Stored data

----

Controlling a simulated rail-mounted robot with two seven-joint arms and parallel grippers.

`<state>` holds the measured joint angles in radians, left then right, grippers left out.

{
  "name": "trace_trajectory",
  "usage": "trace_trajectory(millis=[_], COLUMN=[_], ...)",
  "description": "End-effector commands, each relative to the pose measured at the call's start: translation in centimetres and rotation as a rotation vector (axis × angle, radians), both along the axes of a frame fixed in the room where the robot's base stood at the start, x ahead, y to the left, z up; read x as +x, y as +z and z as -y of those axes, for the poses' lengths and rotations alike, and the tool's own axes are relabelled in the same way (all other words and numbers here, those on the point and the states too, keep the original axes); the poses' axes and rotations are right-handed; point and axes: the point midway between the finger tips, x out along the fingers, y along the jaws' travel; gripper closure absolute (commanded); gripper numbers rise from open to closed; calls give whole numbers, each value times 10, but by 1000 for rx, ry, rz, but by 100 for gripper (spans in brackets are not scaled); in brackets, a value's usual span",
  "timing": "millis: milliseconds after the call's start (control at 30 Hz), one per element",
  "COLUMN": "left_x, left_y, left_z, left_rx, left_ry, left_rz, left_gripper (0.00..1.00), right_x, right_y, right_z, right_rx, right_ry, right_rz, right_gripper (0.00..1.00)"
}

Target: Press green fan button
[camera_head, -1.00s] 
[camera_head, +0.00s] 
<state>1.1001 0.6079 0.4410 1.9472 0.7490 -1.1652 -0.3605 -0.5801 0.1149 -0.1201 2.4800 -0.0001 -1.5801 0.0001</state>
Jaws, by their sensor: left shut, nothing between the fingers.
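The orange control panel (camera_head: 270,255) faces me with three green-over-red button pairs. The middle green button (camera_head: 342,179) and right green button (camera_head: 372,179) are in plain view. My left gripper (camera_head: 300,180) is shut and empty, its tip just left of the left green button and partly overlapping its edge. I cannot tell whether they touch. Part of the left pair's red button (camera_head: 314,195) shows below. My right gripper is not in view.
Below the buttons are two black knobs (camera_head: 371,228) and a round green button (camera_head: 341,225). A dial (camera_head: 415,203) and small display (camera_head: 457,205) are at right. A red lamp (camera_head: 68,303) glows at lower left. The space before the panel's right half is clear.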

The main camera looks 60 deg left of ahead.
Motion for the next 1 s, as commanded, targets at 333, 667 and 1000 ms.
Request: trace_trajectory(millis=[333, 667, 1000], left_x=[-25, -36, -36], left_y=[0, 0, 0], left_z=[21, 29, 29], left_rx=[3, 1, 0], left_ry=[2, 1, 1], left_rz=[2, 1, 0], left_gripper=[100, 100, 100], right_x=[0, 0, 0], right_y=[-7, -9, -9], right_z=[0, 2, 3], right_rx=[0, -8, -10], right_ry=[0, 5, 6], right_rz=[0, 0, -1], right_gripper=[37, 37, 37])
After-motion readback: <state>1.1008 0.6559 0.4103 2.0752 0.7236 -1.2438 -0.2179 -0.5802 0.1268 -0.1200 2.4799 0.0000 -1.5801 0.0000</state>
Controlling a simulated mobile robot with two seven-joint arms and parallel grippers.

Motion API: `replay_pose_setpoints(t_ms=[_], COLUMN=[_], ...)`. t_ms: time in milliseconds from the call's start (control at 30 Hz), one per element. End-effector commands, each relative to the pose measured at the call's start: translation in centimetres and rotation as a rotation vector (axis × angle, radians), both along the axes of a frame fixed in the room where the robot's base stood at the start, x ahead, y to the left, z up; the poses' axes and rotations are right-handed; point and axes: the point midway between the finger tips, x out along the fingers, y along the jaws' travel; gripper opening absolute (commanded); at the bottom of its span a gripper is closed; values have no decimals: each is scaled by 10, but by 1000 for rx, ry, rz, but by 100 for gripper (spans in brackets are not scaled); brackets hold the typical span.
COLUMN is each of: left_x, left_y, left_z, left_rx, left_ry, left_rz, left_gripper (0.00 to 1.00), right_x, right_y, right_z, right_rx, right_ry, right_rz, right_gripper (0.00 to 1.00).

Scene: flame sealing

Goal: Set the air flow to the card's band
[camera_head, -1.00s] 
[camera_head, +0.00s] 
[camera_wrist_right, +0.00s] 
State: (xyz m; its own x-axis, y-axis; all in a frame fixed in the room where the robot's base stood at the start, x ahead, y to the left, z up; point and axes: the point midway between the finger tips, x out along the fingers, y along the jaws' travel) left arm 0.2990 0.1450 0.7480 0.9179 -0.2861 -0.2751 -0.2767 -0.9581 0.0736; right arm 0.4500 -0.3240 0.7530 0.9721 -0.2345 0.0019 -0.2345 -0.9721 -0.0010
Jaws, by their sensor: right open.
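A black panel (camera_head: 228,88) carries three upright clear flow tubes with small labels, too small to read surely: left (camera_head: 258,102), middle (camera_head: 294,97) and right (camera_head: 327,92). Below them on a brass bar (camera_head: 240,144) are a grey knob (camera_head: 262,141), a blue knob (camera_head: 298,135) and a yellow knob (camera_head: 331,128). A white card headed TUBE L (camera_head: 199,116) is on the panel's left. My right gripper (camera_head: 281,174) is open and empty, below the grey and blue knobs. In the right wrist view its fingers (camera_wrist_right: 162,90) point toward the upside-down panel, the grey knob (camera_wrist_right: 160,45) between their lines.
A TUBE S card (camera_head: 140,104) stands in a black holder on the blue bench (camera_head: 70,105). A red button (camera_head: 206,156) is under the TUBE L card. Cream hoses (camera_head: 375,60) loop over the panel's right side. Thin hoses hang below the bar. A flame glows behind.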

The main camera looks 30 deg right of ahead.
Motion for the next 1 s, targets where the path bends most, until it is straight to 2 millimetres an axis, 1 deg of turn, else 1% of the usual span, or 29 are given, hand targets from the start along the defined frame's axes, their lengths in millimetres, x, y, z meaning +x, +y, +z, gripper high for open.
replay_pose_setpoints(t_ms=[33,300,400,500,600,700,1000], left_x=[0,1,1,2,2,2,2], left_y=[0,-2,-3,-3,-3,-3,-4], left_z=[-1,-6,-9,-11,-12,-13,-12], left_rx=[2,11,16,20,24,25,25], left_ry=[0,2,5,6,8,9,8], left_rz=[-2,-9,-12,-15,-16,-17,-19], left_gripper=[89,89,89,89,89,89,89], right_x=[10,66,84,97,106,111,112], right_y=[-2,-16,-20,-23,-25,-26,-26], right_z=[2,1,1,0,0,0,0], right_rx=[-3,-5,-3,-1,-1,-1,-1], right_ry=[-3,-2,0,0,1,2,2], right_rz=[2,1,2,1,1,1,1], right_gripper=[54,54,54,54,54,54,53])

----

Work to be completed: For the material, find the number of lines holding the word "Controlling" and give that figure and nothing more.

Task response: 2